Şu ana kadar 53 müzenin aday adaylığı başvurusu yaptığını ifade eden Nichalls, müzeleri inceledikten sonra hazırlayacakları raporu komisyona sunacaklarını anlattı. İnceleme sonucunda Avrupa Müze Forumu tarafından verilecek ödülün yanı sıra Avrupa Komisyonu’nun vereceği ödüller için de müze önereceklerine dikkati çeken Nichalls, şu anda aday adayı olan müzelerin kesin adaylıklarının Ocak ayında açıklanacağını bildirdi.
Açılacak kapılar
Ankara Vakıf Eserleri Müzesi yetkilileri, Avrupa Müze Forumu (EMF) tarafından her yıl organize edilen yarışmaya katılmak için müzelerin son iki yılda kurulmuş ya da belirgin bir yenilik yapmış olması gerektiğini, başvuran müzelerde özgün sunum ve farklı müzecilik tekniklerinin kullanılması şartlarının arandığını söylediler.

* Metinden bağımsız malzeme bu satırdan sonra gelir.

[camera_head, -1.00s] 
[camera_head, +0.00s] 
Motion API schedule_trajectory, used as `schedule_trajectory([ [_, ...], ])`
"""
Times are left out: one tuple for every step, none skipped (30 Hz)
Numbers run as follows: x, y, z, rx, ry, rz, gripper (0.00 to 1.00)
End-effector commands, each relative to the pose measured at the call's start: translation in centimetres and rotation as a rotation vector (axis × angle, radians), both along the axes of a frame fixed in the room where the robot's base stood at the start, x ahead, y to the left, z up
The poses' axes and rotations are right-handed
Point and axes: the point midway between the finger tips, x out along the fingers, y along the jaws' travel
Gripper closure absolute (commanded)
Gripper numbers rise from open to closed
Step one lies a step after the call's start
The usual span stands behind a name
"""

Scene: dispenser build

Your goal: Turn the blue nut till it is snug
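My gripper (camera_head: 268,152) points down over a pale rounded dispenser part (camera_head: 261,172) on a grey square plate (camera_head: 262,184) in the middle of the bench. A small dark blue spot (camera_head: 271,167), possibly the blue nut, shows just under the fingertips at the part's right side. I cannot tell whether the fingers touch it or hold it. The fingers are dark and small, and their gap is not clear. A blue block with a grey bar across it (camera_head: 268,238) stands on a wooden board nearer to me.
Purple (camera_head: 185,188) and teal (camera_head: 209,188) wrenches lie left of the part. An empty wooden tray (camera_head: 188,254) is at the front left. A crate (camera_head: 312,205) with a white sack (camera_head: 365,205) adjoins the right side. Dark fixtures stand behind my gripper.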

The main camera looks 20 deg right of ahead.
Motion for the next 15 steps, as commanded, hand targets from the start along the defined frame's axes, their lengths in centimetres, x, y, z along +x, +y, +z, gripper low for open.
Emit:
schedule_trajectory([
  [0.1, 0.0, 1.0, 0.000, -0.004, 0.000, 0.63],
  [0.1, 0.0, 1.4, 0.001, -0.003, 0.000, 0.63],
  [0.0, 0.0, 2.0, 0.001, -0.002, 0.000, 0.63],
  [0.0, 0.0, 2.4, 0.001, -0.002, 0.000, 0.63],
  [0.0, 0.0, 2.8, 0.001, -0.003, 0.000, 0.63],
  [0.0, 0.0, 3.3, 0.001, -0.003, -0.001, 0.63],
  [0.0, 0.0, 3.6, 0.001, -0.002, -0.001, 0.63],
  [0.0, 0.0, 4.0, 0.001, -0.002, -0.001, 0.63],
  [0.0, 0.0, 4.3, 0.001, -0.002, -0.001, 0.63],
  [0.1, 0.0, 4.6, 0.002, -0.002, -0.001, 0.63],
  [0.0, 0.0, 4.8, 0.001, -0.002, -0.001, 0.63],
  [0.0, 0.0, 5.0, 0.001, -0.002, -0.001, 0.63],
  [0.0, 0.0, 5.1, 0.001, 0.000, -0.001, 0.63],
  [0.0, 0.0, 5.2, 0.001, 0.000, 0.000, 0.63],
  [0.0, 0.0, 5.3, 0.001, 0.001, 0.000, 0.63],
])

Yetkililer, 2009 yılındaki Avrupa Müze Ödülü’nü almak üzere geçen yıl başvuru yapıldığına, adaylığının kabul edilmesiyle müzenin direkt olarak da Avrupa Müzeler Birliği üyesi olacağına işaret ettiler. Müzenin sergilenen eşyalar ve sergilenme teknikleri bakımından iddialı olduğunu belirten yetkililer, müzenin beğenilmesi halinde Avrupa Müze Ödülü’nün yanı sıra Avrupa Konseyi Ödülü’nü almanın da mümkün olacağını kaydettiler.
Değer biçilemeyen eserler
MİMAR Kemalettin’in eseri olan ve birkaç yıl önce Vakıflar Genel Müdürlüğü tarafından restore ettirilen ’Hukuk Mektebi’ binasında bulunan Ankara Vakıf Eserleri Müzesi’nde değer biçilemeyen şamdanlar, el yazmaları, tombaklar, çini panolar gibi çok değerli eserler bulunuyor.
Çeşitli yörelerden 16. yüzyıla ait bir adet ejderli Kafkas halısı, 17. yüzyıla ait Ladik ve Kula Seccadesi, yıldızlı ve madalyonlu Uşak halıları, 18. ve 19. yüzyıllara ait Milas, Bergama, Gördes tek ve çift mihraplı seccadeler, Kırşehir, Mucur, Çanakkale (çarklı elek, turnalı baratlı, oklu) halıları ve 18. yüzyıla ait ’İzmir’ adıyla tanınan Uşak halıları ile Doğu Anadolu Yörük halıları, Anadolu’da doğudan batıya, kuzeyden güneye dağılan çeşitli boy ve oymaklar tarafından dokunan ’geleneksel kilimler’ olarak adlandırılan ortalama 200-250 yıllık kilim, zili ve sumak gibi dokumalardan örneklerin yer aldığı 45 yaygı da sergileniyor.
Çağdaş müzecilik anlayışıyla düzenlenen ve teknolojik olarak da desteklenen müzeyi gezenler, eserlerin özelliklerini 5 farklı dilden dinleyebiliyor.